This year’s Oscar for Best Picture went to a movie called Everything Everywhere All at Once, a hyper post-modern, science-fiction film with a hefty serving of reality-bending, imaginative magic. The movie has become the most awarded film of all time, surpassing The Lord of the Rings: The Return of the King, which held the record for the last 20 years. Here is a review of the movie and its connections to questions of the Consciousness Soul. Warning: slight spoilers.
The film centers on a married couple who immigrated from China to the United States, opening at the moment when they are struggling to navigate generational and cultural differences, prepare for a Chinese New Year party at their laundromat, and pay their taxes correctly. As the tension mounts, the husband prepares to give legal papers to his wife, the main protagonist, asking her for a divorce. This convergence of crises quickly becomes a multi-dimensional battle against a version of the couple’s daughter from another universe. There, techno-mystics have figured out how to connect with parallel universes and access capacities developed in other lifetimes. This version of the daughter is said to have a “fractured mind,” in which she’s lost all sense of morality and this fracturing has unleashed immense power. In a fit of boredom and curiosity, she has condensed this cosmic chaos into a sort of black hole-bagel which threatens to destroy the multiverse—a symbol of an absurd, all-consuming everything-nothingness, around which a sort of cult develops. Only the protagonist, who alternates between genius and helplessness, can save the multiverse.
The film explores fundamental questions of the era of the Consciousness Soul, now intensified in our hyper-postmodern situation. The shattering of traditions and limitations gives birth to both chaos and freedom. Amidst this groundlessness and sprawling potential, new questions about morality and selfhood arise. Both big biographical decisions and small actions take on a new weight of importance—choosing one path cuts off an incredible number of other possibilities. Likewise, intensified freedom fractures cultures and relationships, generates great new evils and presents an ordeal for love to renew itself. All these compounding challenges happen in an increasingly condensed timeframe: everything everywhere all at once.
Love out of freedom requires this cosmic crisis, in which old worldviews shatter and disintegrate. We must endure these fractures, contradictions, and confusions so that we can create ever-more integrated worldviews and learn to regenerate love out of a greater consciousness. The protaganist must go through simultaneous empowerment and disillusionment, tasting the fullness of chaos and the breakdown of order so that she can be liberated from outworn fears and anxieties and bring forth her creative, imaginative potential. It’s not taken for granted that she will rise into love. Nihilistic chaos threatens to win out. Only her husband’s simple but overflowing love brings her back from the abyss, and compassion reigns in the face of confusion and fear.

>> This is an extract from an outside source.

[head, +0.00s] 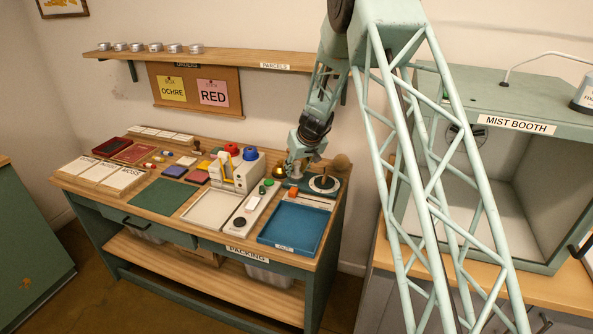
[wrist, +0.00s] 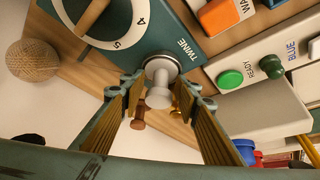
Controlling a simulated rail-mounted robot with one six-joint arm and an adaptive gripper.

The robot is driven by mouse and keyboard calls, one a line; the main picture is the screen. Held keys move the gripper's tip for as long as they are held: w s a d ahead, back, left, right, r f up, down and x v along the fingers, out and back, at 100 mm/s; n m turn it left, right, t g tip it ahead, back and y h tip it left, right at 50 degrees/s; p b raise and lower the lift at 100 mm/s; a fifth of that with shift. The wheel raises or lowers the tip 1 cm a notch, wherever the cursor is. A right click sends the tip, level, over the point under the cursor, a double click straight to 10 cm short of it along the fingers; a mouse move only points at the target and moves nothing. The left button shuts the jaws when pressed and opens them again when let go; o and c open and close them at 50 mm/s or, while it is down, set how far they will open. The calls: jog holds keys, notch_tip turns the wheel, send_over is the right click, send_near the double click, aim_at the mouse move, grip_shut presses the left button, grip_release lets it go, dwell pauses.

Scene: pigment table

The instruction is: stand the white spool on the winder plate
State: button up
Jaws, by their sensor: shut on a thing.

The central battles in the film are largely ones of imagination and mental power, in which creative leaps of mind generate the power to transform any object or connect with capacities developed in any lifetime that, existing in potential, actually exist. The film is undoubtedly violent and lewd, perhaps in an intentionally jarring manner, but it shows that absurdity is a powerful aspect of the imagination and that chaos can be an invitation into creativity. The protagonist wields a potent imagination but suffuses it with life-affirming, compassionate joy, and in so doing, love wins out over cynicism.
It seems meaningful that this movie came out the same year that AI made such a splash, breaking open so much possibility and breaking down so much that was previously taken for granted. We’re undergoing a compression of time that some might think of as an acceleration towards the ‘singularity’, but that actually just looks like overwhelm for the majority of us: everything everywhere all at once. We’ve unleashed tremendous creative potential and it’s important that we explore and familiarize ourselves with it, but at the end of the day, what’s most crucial is that we wield this power in service of love. Is it not the power of the human spirit alone that is capable of generating value and putting back together the shards of an increasingly fragmented world? Likewise, the crackling and potentially consuming creative power of technology casts the rest of mundane life in a new light: perhaps a life of laundry and taxes is actually profoundly beautiful.